- **TASK STATEMENT**
Keep every line where the word "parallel" appears; drop the rest.

□ □ □ □ □

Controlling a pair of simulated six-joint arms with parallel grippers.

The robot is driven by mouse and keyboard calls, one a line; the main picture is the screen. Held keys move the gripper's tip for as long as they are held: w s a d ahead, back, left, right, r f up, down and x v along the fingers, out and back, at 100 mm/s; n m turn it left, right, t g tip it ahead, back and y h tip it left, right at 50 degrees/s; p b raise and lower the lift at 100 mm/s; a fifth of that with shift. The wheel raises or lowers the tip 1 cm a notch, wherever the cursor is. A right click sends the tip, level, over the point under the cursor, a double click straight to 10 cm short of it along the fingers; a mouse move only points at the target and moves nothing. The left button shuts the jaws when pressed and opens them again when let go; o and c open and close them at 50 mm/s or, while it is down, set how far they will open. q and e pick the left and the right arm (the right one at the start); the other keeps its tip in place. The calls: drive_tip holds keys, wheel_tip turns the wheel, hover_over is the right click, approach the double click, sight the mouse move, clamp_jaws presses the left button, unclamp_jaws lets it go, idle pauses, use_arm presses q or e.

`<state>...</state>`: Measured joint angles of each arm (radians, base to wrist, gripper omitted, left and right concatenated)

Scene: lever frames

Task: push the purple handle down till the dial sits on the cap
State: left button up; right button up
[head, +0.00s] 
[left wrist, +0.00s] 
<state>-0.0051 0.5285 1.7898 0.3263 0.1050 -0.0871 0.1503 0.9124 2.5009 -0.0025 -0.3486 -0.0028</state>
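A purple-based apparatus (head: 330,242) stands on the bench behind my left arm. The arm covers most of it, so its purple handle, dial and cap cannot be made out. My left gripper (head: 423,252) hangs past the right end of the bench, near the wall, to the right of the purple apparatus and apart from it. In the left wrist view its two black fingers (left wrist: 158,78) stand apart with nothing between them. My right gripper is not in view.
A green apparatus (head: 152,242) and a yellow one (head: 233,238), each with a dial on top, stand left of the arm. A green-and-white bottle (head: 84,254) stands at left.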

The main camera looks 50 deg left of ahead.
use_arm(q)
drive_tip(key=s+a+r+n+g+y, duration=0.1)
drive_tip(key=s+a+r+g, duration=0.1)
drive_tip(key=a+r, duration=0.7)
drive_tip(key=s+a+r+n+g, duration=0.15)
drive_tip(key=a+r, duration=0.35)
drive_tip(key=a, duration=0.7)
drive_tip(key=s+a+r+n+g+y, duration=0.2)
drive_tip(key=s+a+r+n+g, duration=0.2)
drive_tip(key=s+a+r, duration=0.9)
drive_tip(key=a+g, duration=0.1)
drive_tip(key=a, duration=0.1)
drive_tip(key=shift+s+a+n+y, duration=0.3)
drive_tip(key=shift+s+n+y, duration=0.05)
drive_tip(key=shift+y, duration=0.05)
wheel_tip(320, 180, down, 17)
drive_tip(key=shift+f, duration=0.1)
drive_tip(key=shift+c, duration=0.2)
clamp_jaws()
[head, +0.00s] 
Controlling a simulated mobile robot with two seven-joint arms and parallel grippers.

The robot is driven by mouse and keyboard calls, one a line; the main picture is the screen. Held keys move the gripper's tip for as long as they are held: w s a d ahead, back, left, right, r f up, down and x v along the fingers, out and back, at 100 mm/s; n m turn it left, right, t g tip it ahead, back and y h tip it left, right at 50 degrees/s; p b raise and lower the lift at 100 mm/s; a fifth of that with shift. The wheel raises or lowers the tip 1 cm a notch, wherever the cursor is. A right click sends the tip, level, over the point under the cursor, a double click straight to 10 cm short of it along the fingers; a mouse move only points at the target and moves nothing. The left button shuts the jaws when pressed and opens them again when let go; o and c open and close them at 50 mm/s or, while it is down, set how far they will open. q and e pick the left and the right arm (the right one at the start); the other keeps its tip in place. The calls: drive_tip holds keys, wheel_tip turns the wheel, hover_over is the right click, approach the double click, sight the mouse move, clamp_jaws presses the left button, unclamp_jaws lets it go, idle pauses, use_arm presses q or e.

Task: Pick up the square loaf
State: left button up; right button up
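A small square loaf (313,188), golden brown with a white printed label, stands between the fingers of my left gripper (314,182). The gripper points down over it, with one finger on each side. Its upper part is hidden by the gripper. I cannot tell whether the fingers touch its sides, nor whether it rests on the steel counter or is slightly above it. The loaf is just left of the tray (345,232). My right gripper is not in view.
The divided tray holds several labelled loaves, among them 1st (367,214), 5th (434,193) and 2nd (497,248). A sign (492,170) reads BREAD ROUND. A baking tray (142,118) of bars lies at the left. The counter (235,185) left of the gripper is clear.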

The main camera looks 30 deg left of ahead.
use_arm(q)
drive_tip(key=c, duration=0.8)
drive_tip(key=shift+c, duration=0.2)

□ □ □ □ □

- **OUTPUT**
Controlling a pair of simulated six-joint arms with parallel grippers.
Controlling a simulated mobile robot with two seven-joint arms and parallel grippers.

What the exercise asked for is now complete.